Kentucky law establishes guidelines for calculating child support, based on the parents' income and the number of minor children of the marriage. Each parent is expected to contribute a share of the cost of raising the children, including the cost of child care and health insurance, in proportion to his or her share of the parents' combined income. Use form CS-71 as a worksheet (CS-71.1 if only the non-custodial parent has income) and the accompanying table to calculate support. This is the amount the non-custodial parent will be presumed to owe to the custodial parent each month. These forms are available from the Kentucky Cabinet for Health and Family Services web site at If you have difficulty completing this worksheet on your own, you should contact the Office of Jefferson County Attorney, Child Support Division at 574-8300.

  1. Enter each parent's monthly gross income on line 1. The custodial parent (CP) is the parent with whom the child normally lives. The other parent is the non-custodial parent (NCP). See notes below under "Income."

  2. Enter any deductions for maintenance (on line 2) or child support (line 3) obligations that either spouse already has for prior born children. Count only those amounts the parent is actually paying. If a parent is raising a prior born child in his/her household, that parent is entitled to deduct the amount he/she would pay as child support for that child. (If you are using form CS-71.1 and the non-custodial is paying a health insurance premium for the child(ren), deduct that amount also from that parent's income). See notes below under "Deductions from Income."

  3. After subtracting any deductions, enter the adjusted monthly income for each parent on line 4 and their combined adjusted income on line 5.

  4. Calculate each parent's share (expressed as a percentage) of the combined income--divide each parent's adjusted income by the combined income and multiply by 100-and enter the percentages on line 6.

  5. Use the table to look up the base monthly support amount, depending on the combined income (from line 5) and the number of children. Enter that amount on line 7.

  6. Add to the base support amount the monthly cost of child care paid to enable a parent to work and the monthly cost of maintaining health insurance on the child(ren). (If you are using form CS 71.1, the cost of health insurance will already have been taken into account). The total of the base support amount and the costs of child care and health insurance represent the presumed support amount. Enter the sum on line 10.

  7. Multiply the total support obligation (from line 10) by each parent's percentage of the combined income (from line 6). Enter each parent's monthly obligation on line 11.

  8. Enter on line 12 any amounts the non-custodial parent is already paying for child care or health insurance on the child(ren). Subtract that amount and enter on line 13 the monthly amount the non-custodial parent must pay the custodial parent. To calculate a weekly amount, multiply line 13 by 12 and divide by 52.


  1. "Income" means earned and unearned money, not including welfare benefits such as KTAP or food stamps.
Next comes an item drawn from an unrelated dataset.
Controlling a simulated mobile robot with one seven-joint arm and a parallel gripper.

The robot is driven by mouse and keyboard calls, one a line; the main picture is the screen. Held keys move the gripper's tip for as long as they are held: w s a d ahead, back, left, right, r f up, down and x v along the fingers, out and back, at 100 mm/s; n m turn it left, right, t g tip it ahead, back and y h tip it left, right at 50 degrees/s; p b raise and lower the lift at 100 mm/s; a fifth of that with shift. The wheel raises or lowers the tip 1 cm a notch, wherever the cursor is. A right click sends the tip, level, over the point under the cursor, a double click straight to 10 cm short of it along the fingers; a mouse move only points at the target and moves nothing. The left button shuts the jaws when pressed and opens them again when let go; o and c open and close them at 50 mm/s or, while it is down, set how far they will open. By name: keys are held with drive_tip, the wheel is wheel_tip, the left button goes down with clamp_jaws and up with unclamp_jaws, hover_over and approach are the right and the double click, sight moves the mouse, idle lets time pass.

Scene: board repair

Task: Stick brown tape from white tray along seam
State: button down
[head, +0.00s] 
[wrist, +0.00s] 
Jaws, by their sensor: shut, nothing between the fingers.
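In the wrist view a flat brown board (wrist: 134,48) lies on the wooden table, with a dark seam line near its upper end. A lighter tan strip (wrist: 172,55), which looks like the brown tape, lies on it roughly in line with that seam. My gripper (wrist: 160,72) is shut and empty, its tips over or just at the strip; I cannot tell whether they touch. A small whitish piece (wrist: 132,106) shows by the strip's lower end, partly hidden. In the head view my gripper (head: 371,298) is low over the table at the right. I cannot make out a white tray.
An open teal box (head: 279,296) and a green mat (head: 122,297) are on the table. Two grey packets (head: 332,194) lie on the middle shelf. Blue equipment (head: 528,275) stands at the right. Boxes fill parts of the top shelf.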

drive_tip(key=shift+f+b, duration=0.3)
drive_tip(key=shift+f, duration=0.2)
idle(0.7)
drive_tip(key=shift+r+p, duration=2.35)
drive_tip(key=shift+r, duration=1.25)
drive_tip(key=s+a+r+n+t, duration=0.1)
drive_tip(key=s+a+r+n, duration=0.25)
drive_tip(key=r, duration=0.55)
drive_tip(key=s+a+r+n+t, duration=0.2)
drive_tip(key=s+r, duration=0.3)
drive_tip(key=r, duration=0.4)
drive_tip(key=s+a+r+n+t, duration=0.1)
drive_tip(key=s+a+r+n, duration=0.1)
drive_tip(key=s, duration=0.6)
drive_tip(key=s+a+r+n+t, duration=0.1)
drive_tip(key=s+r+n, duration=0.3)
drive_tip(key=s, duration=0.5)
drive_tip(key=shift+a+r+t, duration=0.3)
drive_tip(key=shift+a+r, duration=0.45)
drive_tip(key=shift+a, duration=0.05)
Otherwise, count all income (before deductions), including wages, profits, dividends, Social Security retirement or disability payments, workers' compensation, unemployment insurance, pensions, SSI, and any maintenance (alimony) received.
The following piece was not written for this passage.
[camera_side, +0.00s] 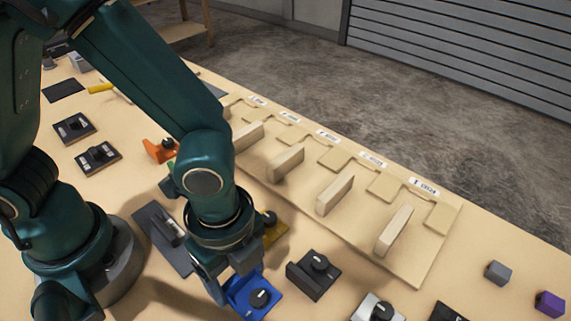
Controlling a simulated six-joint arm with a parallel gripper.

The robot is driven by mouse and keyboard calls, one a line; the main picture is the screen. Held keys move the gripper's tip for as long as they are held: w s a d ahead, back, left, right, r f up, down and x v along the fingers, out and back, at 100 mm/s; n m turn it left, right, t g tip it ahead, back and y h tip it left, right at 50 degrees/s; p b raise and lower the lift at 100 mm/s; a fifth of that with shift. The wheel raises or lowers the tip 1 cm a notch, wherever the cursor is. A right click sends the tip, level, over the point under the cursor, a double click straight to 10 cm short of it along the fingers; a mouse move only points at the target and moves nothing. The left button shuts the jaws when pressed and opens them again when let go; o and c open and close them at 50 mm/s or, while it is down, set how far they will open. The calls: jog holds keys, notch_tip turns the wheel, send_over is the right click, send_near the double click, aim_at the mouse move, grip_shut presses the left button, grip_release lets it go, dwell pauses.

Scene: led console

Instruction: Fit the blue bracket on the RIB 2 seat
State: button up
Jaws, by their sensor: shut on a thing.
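The blue bracket (262,301) is low in the middle of the side view, with a dark round knob on its plate. My gripper (234,288) points down at its left part and is shut on it. The fingers are partly hidden, and I cannot tell whether the bracket touches the table. The long tan board (415,262) lies up and to the right of the gripper. It bears upright ribs, such as one in the middle (335,195), and small labels (373,159) along its far edge. The labels are too small to read surely, so I cannot tell which seat is RIB 2.
A black bracket (314,275) stands close right of the blue one, and a white one (377,309) beyond it. A yellow part (274,232) and an orange part (159,150) are near my arm. Grey (498,272) and purple (549,304) blocks lie at right.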

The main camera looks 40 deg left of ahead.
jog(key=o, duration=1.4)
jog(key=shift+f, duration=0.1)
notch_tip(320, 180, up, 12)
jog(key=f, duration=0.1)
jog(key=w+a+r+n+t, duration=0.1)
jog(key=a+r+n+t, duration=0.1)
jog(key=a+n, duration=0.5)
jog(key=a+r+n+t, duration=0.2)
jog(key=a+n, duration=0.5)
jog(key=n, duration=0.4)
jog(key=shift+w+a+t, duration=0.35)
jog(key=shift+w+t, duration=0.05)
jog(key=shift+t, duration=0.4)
  2. If a parent is unemployed or underemployed (unless the parent is disabled or caring for a child aged 3 or younger that is the child of the parties), child support is based on what that parent could be earning if working or working full-time.
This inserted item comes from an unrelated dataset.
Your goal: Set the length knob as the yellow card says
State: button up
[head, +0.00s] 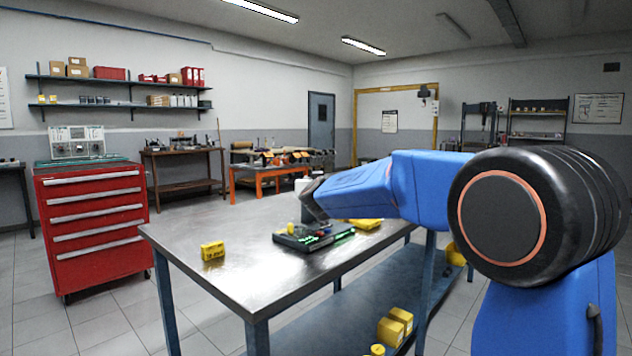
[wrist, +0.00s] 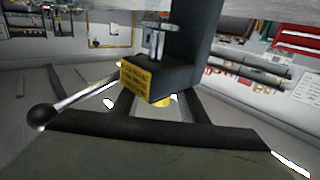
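A small yellow card or block (head: 212,250) with dark print stands at the left of the metal table; its print is too small to read. A dark device (head: 308,240) with green lit parts lies at the table's middle, with a small yellow part (head: 291,229) and a reddish part on top. I cannot tell which part is the length knob. My gripper (head: 316,212) is over this device, seen from behind; its fingertips are not clear. The wrist view shows a dark block with a yellow printed label (wrist: 136,79), not legible, and a ball-ended lever (wrist: 62,106).
The metal table (head: 185,238) has free room at its left and front. A yellow item (head: 365,224) lies behind my arm. Yellow boxes (head: 395,325) sit on the lower shelf. A red drawer cabinet (head: 95,225) stands at left, an orange bench (head: 270,172) behind.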

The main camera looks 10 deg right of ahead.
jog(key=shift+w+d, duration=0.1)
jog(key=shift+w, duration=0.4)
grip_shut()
  3. Attach pay stubs, W-2s, or benefit statements to document the income of each parent.

  4. To calculate monthly income, multiply weekly income by 52 and divide by twelve; or bi-weekly income multiply by 26 and divide by twelve; or twice a month income, multiply by two.

**If one spouse is self-employed or unemployed, you may want to consult an attorney.

Deductions from Income:

Court-ordered maintenance being paid either to a former spouse or the spouse in the current proceeding is entered on line 2 and deducted from the obligor's income amount for purposes of calculating child support. Also deducted is court-ordered child support being paid for a prior-born child or children. Child support being paid to a prior-born child or children for whom the parent is legally responsible is deducted even if it has not actually been court ordered. If the prior-born child lives with the parent, a deduction is allowed for the support of that child that would result from applying the support guidelines.

Split Custody:

Where residential custody is divided between the parents (each having one or more of the children), complete two worksheets-one for the child(ren) of the marriage in the one household, another for the child(ren) of the marriage in the other household. The parent with the greater support obligation will pay the difference between the two support obligations.

Deviation from the Guidelines:

You may ask the judge to order a different amount of support than the guidelines would dictate, or even no support at all, if circumstances would make it unjust or inappropriate to apply the guidelines in a particular case. If you think you have circumstances that would justify a different amount, you should contact an attorney.